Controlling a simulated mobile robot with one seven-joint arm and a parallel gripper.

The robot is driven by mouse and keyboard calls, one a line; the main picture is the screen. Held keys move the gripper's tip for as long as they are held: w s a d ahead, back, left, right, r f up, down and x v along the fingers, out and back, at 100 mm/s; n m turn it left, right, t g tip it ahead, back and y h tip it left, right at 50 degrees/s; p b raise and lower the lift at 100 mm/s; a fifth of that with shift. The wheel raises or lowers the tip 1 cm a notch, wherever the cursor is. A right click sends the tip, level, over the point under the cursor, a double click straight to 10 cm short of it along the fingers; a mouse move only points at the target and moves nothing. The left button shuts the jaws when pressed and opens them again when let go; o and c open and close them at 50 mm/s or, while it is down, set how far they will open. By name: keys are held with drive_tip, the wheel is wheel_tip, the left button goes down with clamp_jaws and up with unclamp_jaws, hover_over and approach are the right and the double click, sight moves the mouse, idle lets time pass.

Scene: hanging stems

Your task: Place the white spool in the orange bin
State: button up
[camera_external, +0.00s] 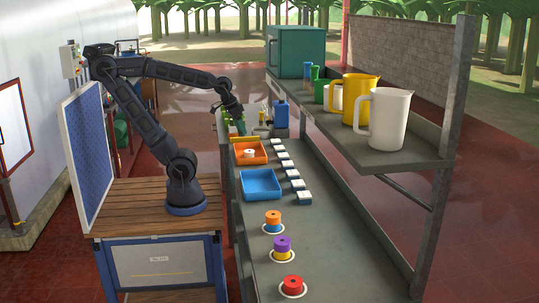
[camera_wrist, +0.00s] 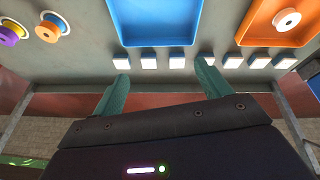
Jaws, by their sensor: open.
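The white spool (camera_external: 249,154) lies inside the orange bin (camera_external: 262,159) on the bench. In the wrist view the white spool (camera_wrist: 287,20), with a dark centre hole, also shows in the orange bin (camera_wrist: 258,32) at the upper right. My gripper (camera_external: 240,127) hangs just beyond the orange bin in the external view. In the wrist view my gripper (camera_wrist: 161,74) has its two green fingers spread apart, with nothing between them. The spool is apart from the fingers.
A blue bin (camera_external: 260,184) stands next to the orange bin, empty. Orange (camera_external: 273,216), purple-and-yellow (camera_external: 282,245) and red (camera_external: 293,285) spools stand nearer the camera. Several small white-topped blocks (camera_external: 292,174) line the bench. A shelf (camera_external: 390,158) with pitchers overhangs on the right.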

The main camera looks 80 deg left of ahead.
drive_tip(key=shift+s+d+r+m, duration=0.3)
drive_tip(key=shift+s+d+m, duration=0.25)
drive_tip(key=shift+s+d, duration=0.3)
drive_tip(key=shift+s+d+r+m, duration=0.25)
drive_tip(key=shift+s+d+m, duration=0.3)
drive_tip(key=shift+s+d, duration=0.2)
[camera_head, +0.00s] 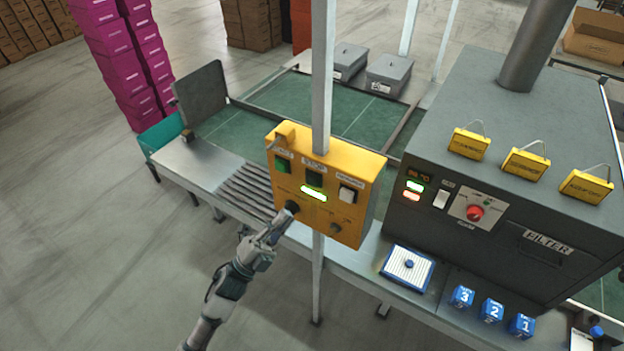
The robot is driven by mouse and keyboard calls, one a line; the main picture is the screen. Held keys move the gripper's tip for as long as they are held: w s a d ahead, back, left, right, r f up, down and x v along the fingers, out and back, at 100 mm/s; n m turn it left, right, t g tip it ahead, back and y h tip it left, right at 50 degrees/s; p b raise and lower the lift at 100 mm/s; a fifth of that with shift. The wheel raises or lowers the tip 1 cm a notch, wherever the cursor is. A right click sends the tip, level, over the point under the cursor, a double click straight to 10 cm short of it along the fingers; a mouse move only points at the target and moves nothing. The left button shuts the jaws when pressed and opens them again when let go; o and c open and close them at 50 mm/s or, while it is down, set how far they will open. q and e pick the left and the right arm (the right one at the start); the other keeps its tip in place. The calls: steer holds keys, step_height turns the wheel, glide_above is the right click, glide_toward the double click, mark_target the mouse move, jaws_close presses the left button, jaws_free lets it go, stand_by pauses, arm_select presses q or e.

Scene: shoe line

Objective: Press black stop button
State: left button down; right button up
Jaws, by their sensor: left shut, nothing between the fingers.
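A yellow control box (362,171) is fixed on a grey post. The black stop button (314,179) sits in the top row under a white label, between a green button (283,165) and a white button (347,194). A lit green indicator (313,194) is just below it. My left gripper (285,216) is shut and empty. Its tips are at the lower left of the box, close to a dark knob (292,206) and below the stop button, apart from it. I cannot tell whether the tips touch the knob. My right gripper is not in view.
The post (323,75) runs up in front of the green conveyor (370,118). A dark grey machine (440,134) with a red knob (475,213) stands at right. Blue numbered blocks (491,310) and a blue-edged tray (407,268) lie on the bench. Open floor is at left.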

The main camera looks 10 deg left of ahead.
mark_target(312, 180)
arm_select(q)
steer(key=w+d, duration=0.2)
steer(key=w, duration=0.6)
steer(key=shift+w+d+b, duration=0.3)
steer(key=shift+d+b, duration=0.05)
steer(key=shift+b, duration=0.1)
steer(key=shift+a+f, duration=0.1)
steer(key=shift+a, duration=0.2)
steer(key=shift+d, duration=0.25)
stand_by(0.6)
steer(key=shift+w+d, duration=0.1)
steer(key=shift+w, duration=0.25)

_Work to do_.
Quote every entry exactly, with the pictures omitted.

_Written solution_.
Controlling a simulated mobile robot with one seven-joint arm and a parallel gripper.

The robot is driven by mouse and keyboard calls, one a line; the main picture is the screen. Held keys move the gripper's tip for as long as they are held: w s a d ahead, back, left, right, r f up, down and x v along the fingers, out and back, at 100 mm/s; n m turn it left, right, t g tip it ahead, back and y h tip it left, right at 50 degrees/s; p b raise and lower the lift at 100 mm/s; a fifth of that with shift. The wheel raises or lowers the tip 1 cm a notch, wherever the cursor is. A right click sends the tip, level, over the point under the cursor, a double click straight to 10 cm short of it along the fingers; a mouse move only points at the target and moves nothing. The left button shuts the jaws when pressed and opens them again when let go; o and c open and close them at 50 mm/s or, while it is down, set how far they will open. By name: keys are held with drive_tip, the wheel is wheel_tip, the left button goes down with clamp_jaws and up with unclamp_jaws, hover_over and approach are the right and the double click, sight moves the mouse, idle lets time pass.

Scene: hanging stems

Your task: Place the white spool in the orange bin
State: button up
[camera_external, +0.00s] 
[camera_wrist, +0.00s] 
Jaws, by their sensor: open.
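The white spool (camera_external: 249,154) lies inside the orange bin (camera_external: 262,159) on the bench. In the wrist view the white spool (camera_wrist: 287,20), with a dark centre hole, also shows in the orange bin (camera_wrist: 258,32) at the upper right. My gripper (camera_external: 240,127) hangs just beyond the orange bin in the external view. In the wrist view my gripper (camera_wrist: 161,74) has its two green fingers spread apart, with nothing between them. The spool is apart from the fingers.
A blue bin (camera_external: 260,184) stands next to the orange bin, empty. Orange (camera_external: 273,216), purple-and-yellow (camera_external: 282,245) and red (camera_external: 293,285) spools stand nearer the camera. Several small white-topped blocks (camera_external: 292,174) line the bench. A shelf (camera_external: 390,158) with pitchers overhangs on the right.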

The main camera looks 80 deg left of ahead.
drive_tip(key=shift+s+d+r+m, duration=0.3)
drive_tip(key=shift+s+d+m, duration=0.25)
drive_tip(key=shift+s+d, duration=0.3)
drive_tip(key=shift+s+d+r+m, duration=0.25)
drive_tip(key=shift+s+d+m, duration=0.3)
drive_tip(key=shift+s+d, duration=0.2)
[camera_head, +0.00s] 
The robot is driven by mouse and keyboard calls, one a line; the main picture is the screen. Held keys move the gripper's tip for as long as they are held: w s a d ahead, back, left, right, r f up, down and x v along the fingers, out and back, at 100 mm/s; n m turn it left, right, t g tip it ahead, back and y h tip it left, right at 50 degrees/s; p b raise and lower the lift at 100 mm/s; a fifth of that with shift. The wheel raises or lowers the tip 1 cm a notch, wherever the cursor is. A right click sends the tip, level, over the point under the cursor, a double click straight to 10 cm short of it along the fingers; a mouse move only points at the target and moves nothing. The left button shuts the jaws when pressed and opens them again when let go; o and c open and close them at 50 mm/s or, while it is down, set how far they will open. q and e pick the left and the right arm (the right one at the start); the other keeps its tip in place. The calls: steer holds keys, step_height turns the wheel, glide_above is the right click, glide_toward the double click, mark_target the mouse move, jaws_close presses the left button, jaws_free lets it go, stand_by pauses, arm_select presses q or e.

Scene: shoe line

Objective: Press black stop button
State: left button down; right button up
Jaws, by their sensor: left shut, nothing between the fingers.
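A yellow control box (362,171) is fixed on a grey post. The black stop button (314,179) sits in the top row under a white label, between a green button (283,165) and a white button (347,194). A lit green indicator (313,194) is just below it. My left gripper (285,216) is shut and empty. Its tips are at the lower left of the box, close to a dark knob (292,206) and below the stop button, apart from it. I cannot tell whether the tips touch the knob. My right gripper is not in view.
The post (323,75) runs up in front of the green conveyor (370,118). A dark grey machine (440,134) with a red knob (475,213) stands at right. Blue numbered blocks (491,310) and a blue-edged tray (407,268) lie on the bench. Open floor is at left.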

The main camera looks 10 deg left of ahead.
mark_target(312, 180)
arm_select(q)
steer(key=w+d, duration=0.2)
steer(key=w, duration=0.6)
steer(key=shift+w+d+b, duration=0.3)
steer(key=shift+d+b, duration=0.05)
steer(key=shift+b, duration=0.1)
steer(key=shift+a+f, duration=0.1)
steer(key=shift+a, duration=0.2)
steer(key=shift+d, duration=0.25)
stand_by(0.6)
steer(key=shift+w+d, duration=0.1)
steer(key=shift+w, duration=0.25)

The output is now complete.